Five years after the uprisings that broke the mold of the old Middle East, every new year promises to be another year of tumultuous change. The eruptions of 2011 unleashed decades of pent-up tensions and dysfunction in the political, socioeconomic, and cultural spheres; these dynamics will take many years, if not decades, to play themselves out and settle into new paradigms and equilibrium. In 2014, four Arab countries - Syria, Iraq, Libya, and Yemen - sank decisively into the ranks of failed states with no longer any effective central authority over the expanse of national territory. ISIS arose as the largest radical threat in the region’s modern history, challenging political borders and order and proposing political identities and governance paradigms. Sunni-Shi'i conflict intensified throughout the Levant and reached Yemen.

Impoverished, but strategically important, the tussle for power in Yemen has serious implications for the region and the security of the West.Yemen faces its biggest crisis in decades with the overthrow of its government by the Houthis, a Zaydi Shia movement, which prompted a Saudi-led counteroffensive. The fighting has had devastating humanitarian consequences, and while the Saudi-led coalition and pro-government forces have rolled back the Houthis, they are no closer to reinstating the internationally recognized government in the capital of Sana’a. While the persistence of terrorism is regarded as the main defining feature of the contemporary Middle East, it is true that terrorist group al-Quaida has benefited from the current chaos, establishing what Reuters calls a “mini-state” that spans more than 350 miles of coastline and draws profits from the national oil company and port trade. The conflict between the Houthis and the elected government is also seen as part of a regional power struggle between Shia-ruled Iran and Sunni-ruled Saudi Arabia, which shares a long border with Yemen. Conditions appear daunting for a negotiated settlement. The Houthis’ assertion of power and the Saudi-led air campaign have militarized the divisions between the parties.

Furthermore, the Saudi Arabian economy has been jolted by a severe oil shock. Crude oil that sold for over $100 per barrel in 2014 sold for only $26 per barrel in February 2016. The price rose to $50 by June 2016, but it remains half of what it was two years ago. Cheaper oil is a major shock to the Saudi economy. However, the simultaneous occurrence of the oil shock and a new government provides an unusual opportunity for fundamental economic reform. Barriers to reform include the presence of powerful interest groups that benefit from subsidies, the continued appeal to seek food security at high cost, and the objection of Wahhabi leaders to many aspects of modern economies. Uncertainty about the future political/military relationship with the United States makes it difficult to reduce the large military budget.

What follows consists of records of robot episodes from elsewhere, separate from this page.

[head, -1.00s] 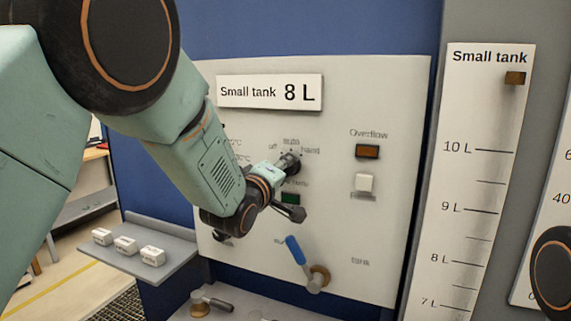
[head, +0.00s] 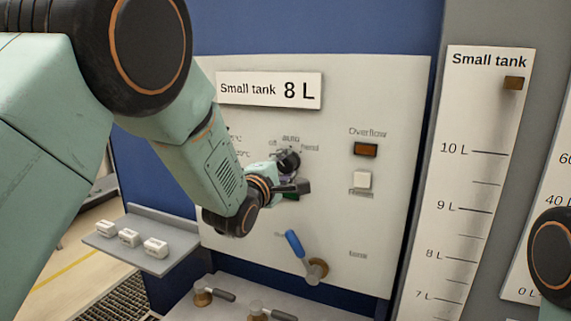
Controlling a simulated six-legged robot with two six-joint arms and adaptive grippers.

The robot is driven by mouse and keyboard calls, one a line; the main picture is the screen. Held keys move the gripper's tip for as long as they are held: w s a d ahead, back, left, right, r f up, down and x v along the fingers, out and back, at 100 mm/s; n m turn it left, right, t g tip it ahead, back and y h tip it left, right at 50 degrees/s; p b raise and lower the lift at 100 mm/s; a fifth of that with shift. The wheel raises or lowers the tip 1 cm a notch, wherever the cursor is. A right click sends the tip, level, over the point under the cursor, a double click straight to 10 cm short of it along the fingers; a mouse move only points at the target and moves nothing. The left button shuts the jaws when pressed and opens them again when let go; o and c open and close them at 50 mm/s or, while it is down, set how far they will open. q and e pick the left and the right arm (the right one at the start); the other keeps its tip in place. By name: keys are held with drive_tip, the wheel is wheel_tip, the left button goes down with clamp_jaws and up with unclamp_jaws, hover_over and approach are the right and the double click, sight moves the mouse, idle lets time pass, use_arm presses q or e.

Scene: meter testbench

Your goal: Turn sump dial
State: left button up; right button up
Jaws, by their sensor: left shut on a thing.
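A small black dial (head: 288,160) sits on the light grey panel (head: 370,230), with the labels "off", "auto" and "hand" around its top. Whether this is the sump dial cannot be read. My left gripper (head: 292,176) is at the dial, its arm coming in from the upper left. Its fingers are shut on the dial, though the contact is partly hidden by the gripper. A dark green button (head: 290,196) just below is partly covered by the gripper. My right gripper is not in view.
A blue-handled valve (head: 295,244) sticks out lower on the panel. An orange-brown Overflow lamp (head: 365,149) and a white button (head: 362,180) are to the right. A grey shelf (head: 165,262) with small white blocks (head: 129,237) juts out at left. Lever valves (head: 213,292) stand below.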

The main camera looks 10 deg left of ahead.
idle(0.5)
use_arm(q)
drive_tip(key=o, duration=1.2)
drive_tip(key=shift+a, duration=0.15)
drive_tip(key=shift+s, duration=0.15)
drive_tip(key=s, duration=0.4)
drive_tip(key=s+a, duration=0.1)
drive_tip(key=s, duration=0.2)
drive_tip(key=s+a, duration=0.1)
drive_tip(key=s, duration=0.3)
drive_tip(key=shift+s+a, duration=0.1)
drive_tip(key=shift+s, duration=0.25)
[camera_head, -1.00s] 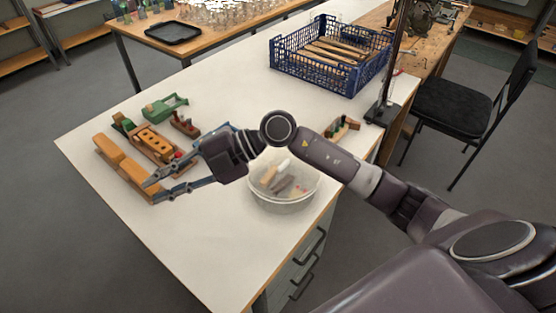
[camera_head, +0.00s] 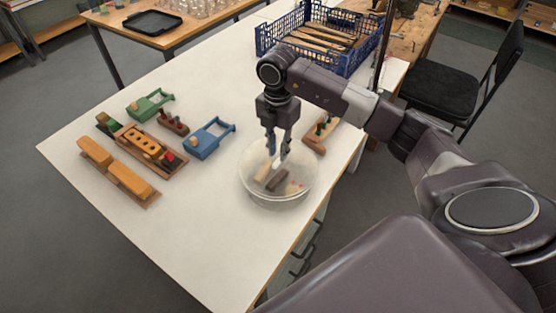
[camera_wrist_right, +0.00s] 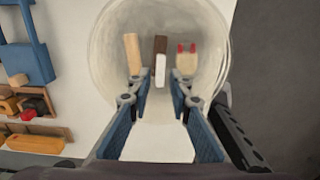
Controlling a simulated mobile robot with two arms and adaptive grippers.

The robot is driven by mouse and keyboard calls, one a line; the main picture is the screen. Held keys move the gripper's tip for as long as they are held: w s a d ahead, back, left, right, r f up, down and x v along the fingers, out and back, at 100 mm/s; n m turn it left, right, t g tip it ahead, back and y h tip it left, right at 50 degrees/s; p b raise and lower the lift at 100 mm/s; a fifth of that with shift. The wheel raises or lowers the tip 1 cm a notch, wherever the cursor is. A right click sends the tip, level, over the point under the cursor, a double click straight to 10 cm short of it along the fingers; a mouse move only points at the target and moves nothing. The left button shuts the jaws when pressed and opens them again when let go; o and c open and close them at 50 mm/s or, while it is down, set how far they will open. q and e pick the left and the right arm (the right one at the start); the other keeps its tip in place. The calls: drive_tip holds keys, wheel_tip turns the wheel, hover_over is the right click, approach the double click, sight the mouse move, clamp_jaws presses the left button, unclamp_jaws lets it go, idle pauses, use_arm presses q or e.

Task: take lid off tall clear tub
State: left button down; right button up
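The clear round tub (camera_head: 250,190) stands near the right edge of the white table, with several wooden, dark and red-tipped pieces visible inside. It also fills the upper middle of the right wrist view (camera_wrist_right: 105,55). A separate lid cannot be told apart from the clear plastic. My right gripper (camera_head: 278,155) points down over the tub. In the right wrist view its fingers (camera_wrist_right: 158,88) are apart with nothing clearly held between them. Whether the fingertips touch the tub cannot be told. My left gripper is not in view.
A blue clamp-like tool (camera_head: 209,140), a green one (camera_head: 150,103) and wooden blocks (camera_head: 130,180) lie left of the tub. A small wooden rack (camera_head: 318,138) stands behind right. A blue crate (camera_head: 300,52) of wooden sticks is at the back. The front table is clear.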

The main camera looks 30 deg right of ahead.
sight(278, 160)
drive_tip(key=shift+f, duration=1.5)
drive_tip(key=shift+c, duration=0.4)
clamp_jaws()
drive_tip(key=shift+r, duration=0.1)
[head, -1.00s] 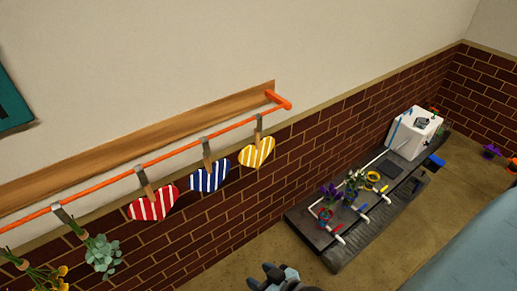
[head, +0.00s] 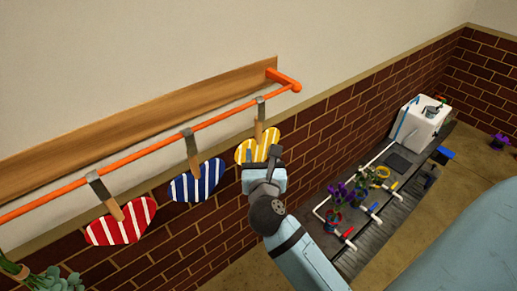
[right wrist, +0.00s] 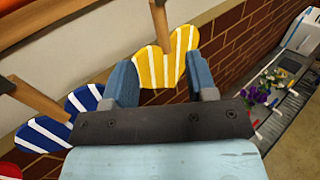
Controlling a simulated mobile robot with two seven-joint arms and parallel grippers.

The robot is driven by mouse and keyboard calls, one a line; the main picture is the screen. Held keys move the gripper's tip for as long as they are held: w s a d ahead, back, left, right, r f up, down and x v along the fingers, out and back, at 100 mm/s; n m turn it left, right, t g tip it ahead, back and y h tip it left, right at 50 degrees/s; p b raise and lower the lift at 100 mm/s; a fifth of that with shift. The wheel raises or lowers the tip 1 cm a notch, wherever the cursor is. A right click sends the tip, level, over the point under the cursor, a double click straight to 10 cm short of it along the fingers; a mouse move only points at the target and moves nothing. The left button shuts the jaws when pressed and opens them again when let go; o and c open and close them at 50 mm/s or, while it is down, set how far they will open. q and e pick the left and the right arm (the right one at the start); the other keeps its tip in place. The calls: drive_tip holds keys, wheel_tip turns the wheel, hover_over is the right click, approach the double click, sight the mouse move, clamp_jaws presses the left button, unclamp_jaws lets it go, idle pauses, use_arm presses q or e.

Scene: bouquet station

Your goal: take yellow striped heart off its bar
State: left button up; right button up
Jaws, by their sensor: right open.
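The yellow striped heart (head: 247,148) hangs by a wooden peg (head: 260,128) and a grey strap from the orange bar (head: 170,129) on the wall. My right gripper (head: 262,158) is raised in front of the heart and covers its lower right part in the head view. In the right wrist view the yellow striped heart (right wrist: 167,66) shows between the two open blue fingers of the right gripper (right wrist: 163,82). I cannot tell whether the fingers touch it. The left gripper is not in view.
A blue striped heart (head: 197,181) and a red striped heart (head: 121,221) hang to the left on the same bar. Green leaves (head: 55,282) hang at lower left. A low dark bench with flowers and a white box (head: 420,122) stands at right.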

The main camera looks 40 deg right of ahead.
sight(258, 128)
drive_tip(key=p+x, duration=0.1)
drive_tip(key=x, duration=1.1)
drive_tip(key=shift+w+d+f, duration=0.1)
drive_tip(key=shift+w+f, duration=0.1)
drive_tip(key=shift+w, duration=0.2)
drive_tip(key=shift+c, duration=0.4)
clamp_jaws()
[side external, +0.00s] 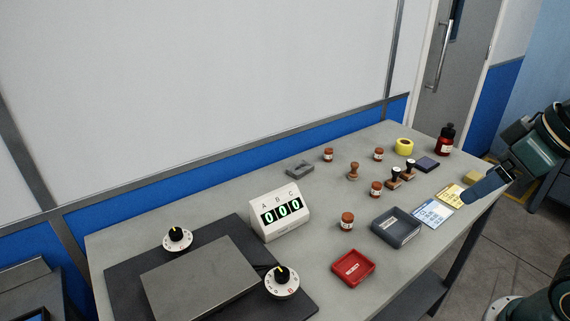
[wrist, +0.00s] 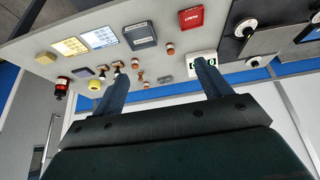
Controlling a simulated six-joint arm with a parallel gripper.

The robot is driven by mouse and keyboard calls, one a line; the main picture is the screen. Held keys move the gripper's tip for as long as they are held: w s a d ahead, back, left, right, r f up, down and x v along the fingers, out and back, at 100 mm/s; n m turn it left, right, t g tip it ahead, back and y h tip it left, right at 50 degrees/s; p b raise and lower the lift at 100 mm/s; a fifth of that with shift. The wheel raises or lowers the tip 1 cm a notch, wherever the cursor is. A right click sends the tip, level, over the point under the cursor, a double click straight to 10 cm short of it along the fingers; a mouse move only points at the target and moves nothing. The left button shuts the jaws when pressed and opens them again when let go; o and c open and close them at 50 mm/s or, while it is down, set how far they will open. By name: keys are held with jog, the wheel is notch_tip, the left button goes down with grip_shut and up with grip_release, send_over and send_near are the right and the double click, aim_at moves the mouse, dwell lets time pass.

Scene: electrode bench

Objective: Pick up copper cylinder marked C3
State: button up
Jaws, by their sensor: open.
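Several small copper cylinders with white labels stand upright on the grey bench in the side external view: one at the back left (side external: 328,155), one at the back right (side external: 378,154), one mid-bench (side external: 376,189) and one nearer the front (side external: 347,221). Their markings are too small to read, so I cannot tell which is C3. The wrist view shows copper cylinders (wrist: 170,49) beyond my fingers. My gripper (side external: 468,197) is at the bench's right edge, apart from the cylinders. In the wrist view its two fingers (wrist: 162,66) are wide apart with nothing held between them.
Wooden stamps (side external: 394,178) stand close to the mid-bench cylinder. A dark tray (side external: 412,239) and a red tray (side external: 340,273) lie near the front. A counter (side external: 280,224), yellow tape roll (side external: 404,152), red bottle (side external: 445,145) and grey block (side external: 300,169) also stand on the bench.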

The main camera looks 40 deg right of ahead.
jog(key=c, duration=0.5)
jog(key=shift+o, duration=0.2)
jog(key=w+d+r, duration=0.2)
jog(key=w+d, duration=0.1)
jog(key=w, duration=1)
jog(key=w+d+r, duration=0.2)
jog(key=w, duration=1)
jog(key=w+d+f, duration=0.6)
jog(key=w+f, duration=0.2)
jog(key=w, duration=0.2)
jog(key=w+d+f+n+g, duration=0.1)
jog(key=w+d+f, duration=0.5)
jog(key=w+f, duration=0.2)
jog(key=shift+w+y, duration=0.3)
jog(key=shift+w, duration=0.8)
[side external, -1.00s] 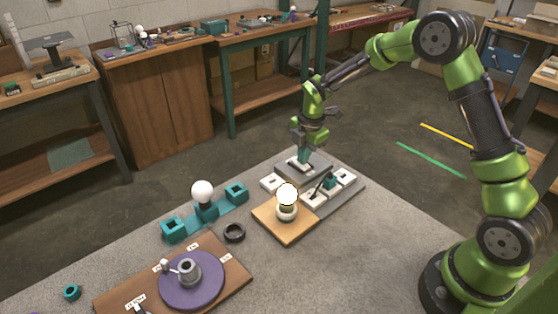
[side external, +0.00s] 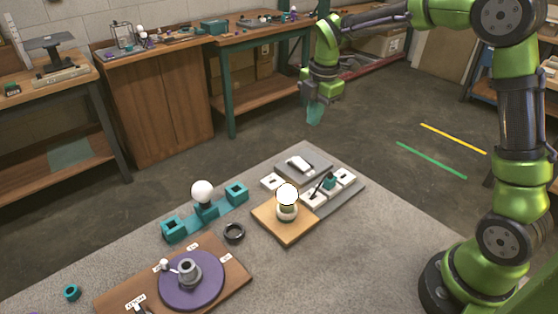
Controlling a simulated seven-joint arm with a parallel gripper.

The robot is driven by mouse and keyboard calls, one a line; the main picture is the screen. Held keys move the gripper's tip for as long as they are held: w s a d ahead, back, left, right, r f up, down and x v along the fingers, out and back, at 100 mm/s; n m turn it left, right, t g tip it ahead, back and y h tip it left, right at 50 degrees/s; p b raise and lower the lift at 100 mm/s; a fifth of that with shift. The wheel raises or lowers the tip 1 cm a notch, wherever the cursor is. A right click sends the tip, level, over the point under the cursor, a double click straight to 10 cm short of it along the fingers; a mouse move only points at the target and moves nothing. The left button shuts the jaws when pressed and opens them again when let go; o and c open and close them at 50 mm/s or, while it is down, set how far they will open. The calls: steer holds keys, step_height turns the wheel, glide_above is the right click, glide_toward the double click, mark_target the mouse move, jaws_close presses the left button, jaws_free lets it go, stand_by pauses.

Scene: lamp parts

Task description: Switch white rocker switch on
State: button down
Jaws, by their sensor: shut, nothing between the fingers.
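The white rocker switch (side external: 299,164) sits on a grey housing at the back of the grey board (side external: 345,192), uncovered. It looks tilted, but its exact position is too small to tell. A round bulb (side external: 287,194) stands upright on a wooden base (side external: 285,228) in front of the switch board and looks bright white with a warm rim. My gripper (side external: 314,115) is shut and empty, its teal fingertips pointing down. It is raised well above and behind the switch, apart from it.
White blocks and a teal lever (side external: 329,182) stand beside the rocker. Another white bulb (side external: 202,191) stands in a teal holder. A black ring (side external: 234,233) lies near the wooden base. A purple disc (side external: 191,280) is front left. The table's right front is clear.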

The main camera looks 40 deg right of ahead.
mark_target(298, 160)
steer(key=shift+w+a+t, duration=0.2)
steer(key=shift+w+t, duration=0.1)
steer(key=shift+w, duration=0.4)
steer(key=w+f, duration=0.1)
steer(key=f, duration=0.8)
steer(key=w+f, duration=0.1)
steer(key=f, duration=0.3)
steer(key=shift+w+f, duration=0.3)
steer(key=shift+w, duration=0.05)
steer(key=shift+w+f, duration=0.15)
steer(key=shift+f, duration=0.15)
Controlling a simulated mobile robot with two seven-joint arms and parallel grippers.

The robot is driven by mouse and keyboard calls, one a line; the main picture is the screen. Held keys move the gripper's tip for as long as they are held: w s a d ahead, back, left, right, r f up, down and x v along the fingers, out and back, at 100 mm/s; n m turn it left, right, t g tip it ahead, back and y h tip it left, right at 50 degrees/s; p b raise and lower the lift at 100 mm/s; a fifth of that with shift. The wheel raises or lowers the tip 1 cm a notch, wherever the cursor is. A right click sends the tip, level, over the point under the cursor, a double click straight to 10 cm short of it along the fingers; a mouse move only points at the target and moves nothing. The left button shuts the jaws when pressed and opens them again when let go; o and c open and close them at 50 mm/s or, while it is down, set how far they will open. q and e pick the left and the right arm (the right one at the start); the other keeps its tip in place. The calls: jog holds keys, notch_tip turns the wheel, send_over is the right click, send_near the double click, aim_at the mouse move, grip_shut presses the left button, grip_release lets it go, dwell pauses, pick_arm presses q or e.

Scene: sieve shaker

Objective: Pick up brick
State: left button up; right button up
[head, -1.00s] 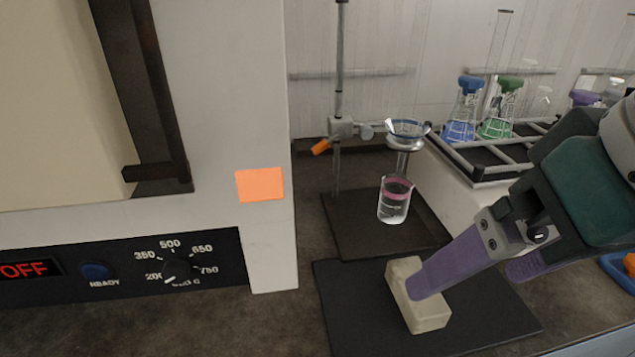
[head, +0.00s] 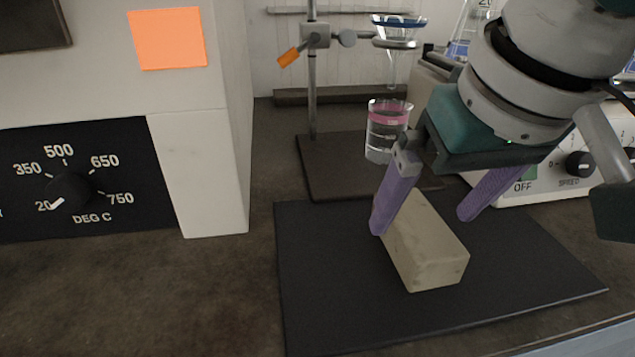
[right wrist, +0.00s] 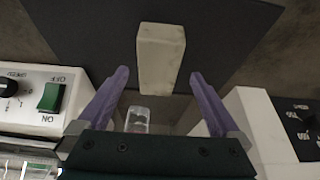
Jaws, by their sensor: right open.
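The brick (head: 428,245) is a pale beige block lying on a black mat (head: 325,300) on the bench. In the right wrist view the brick (right wrist: 161,55) lies ahead of the fingertips, lined up with the gap between them. My right gripper (head: 422,218) is open, with its two purple fingers apart. In the head view one finger overlaps the brick's left side and the other is clear to its right. The right wrist view also shows both fingers (right wrist: 158,75) spread and empty. My left gripper is not in view.
A furnace with a dial (head: 75,190) stands at the left. A white device with a speed knob (head: 545,190) is at the right. Bench left of the mat is clear.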

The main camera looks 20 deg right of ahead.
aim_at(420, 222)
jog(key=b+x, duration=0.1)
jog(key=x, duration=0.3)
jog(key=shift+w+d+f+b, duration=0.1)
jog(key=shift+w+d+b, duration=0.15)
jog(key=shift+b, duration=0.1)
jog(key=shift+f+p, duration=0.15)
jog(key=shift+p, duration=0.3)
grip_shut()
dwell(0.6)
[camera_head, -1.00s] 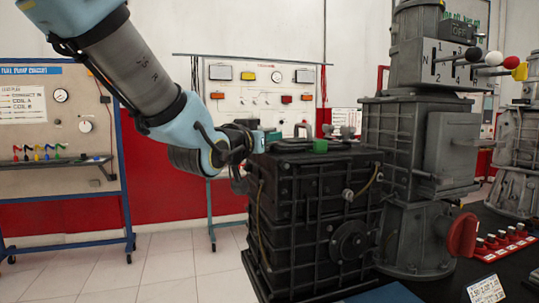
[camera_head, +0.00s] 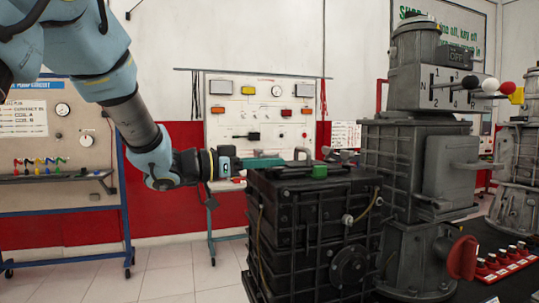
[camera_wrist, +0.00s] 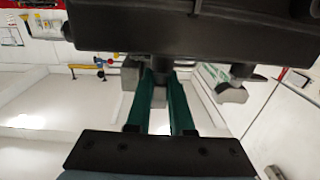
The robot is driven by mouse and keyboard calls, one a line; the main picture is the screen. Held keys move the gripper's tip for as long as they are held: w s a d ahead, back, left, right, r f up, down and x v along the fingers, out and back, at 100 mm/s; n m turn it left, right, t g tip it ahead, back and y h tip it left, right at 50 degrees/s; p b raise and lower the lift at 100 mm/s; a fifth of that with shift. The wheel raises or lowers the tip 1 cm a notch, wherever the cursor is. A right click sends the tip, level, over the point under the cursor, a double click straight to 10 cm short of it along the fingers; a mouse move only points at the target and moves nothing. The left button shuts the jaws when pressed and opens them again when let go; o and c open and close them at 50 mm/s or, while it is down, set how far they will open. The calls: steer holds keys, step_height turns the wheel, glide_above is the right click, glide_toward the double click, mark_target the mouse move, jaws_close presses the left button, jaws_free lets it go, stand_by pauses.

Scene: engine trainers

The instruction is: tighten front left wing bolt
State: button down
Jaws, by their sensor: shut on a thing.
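The black ribbed engine trainer (camera_head: 276,225) stands at the centre of the head view. My gripper (camera_head: 283,161) lies level at the left side of its top, with green fingers pointing right. In the wrist view, the two green fingers of my gripper (camera_wrist: 162,76) close around a small dark stem under the black body. I take this as the front left wing bolt (camera_wrist: 162,67); most of it is hidden. A grey wing-shaped piece (camera_wrist: 232,93) hangs to the right of the fingers, apart from them. Grey wing bolts (camera_head: 346,156) show at the right of the trainer's top.
A green block (camera_head: 320,171) and an arched handle (camera_head: 302,153) sit on the trainer's top. A tall grey gearbox trainer (camera_head: 405,165) stands close on the right. A panel board (camera_head: 262,107) stands behind; a fuel pump board (camera_head: 35,222) stands left.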

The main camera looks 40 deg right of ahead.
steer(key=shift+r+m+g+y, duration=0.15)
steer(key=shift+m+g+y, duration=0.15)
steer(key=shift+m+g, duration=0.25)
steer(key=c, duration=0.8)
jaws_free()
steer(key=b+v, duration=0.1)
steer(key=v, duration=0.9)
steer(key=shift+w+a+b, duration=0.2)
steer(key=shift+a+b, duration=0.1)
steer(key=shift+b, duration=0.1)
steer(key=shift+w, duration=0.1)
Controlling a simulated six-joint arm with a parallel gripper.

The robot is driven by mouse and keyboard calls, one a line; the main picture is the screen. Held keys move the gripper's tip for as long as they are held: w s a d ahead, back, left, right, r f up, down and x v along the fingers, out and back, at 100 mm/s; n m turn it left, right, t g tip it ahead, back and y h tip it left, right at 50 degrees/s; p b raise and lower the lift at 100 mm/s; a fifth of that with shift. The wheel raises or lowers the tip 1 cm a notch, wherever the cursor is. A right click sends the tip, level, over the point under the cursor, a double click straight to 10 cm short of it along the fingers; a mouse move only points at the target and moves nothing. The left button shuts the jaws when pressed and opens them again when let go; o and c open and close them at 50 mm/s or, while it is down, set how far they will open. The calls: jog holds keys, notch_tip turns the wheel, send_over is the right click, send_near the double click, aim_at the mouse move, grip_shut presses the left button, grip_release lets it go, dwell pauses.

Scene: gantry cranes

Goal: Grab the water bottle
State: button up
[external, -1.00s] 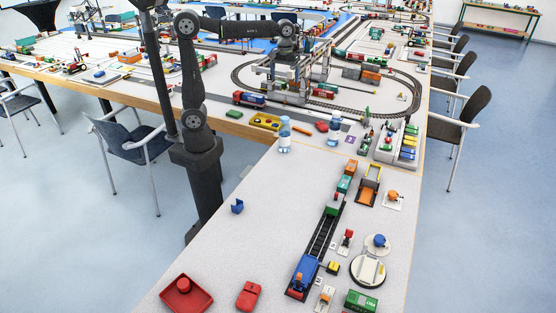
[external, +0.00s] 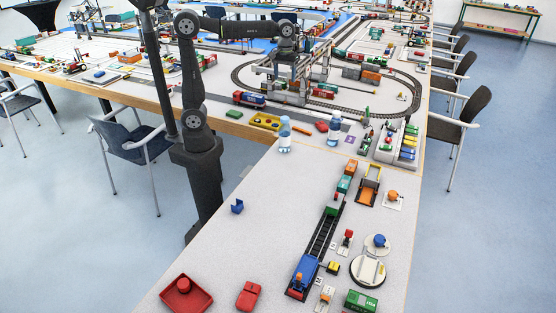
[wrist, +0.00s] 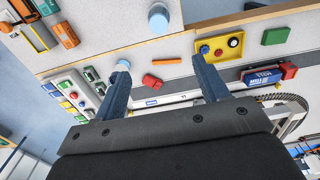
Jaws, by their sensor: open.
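Two clear bottles with blue tops stand upright on the table: one bottle (external: 285,136) at the corner where the tables meet, the other bottle (external: 335,128) a little to its right. In the wrist view, one round blue top (wrist: 158,20) shows near the upper edge, beyond my fingertips. Another pale blue top (wrist: 123,64) shows just behind my left finger, partly hidden. My gripper (wrist: 160,72) is open, with nothing between its fingers. In the external view my gripper hangs near the gantry crane, farther back than both bottles; its fingers are hard to make out there.
A gantry crane (external: 325,62) spans the tracks beside my gripper. A yellow tray (external: 265,121), a red block (external: 321,126) and an orange stick (external: 301,130) lie near the bottles. A sorting rack (external: 397,145) stands to their right.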

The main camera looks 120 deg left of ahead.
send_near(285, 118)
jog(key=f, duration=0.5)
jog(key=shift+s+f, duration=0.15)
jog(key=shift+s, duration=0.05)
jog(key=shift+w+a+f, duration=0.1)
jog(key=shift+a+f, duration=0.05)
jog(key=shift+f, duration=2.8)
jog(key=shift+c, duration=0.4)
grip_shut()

Moreover, rivalry between Iran and Saudi  Arabia is escalating over the Saudi execution of leading Shia cleric Sheikh Nimr al-Nimr. And while religious divisions are a factor, it is important not to overstate the division. Sunnis and Shia share fundamental beliefs, and have co-existed for centuries - the animosity between Iran and Saudi Arabia is better understood in terms of a power struggle in the Middle East and beyond. Iran and Saudi Arabia's status as leading exponents of Shia and Sunni Islam respectively have informed their foreign policies, with both sides forming alliances with countries who share their theologies - and backing militant groups in those that don't. Perhaps the only thing we can be certain about is that hostile Iranian-Saudi relations will only prolong the misery of Yemen and Syria, with a diplomatic solution unlikely and both sides keen to prevent the other gaining influence.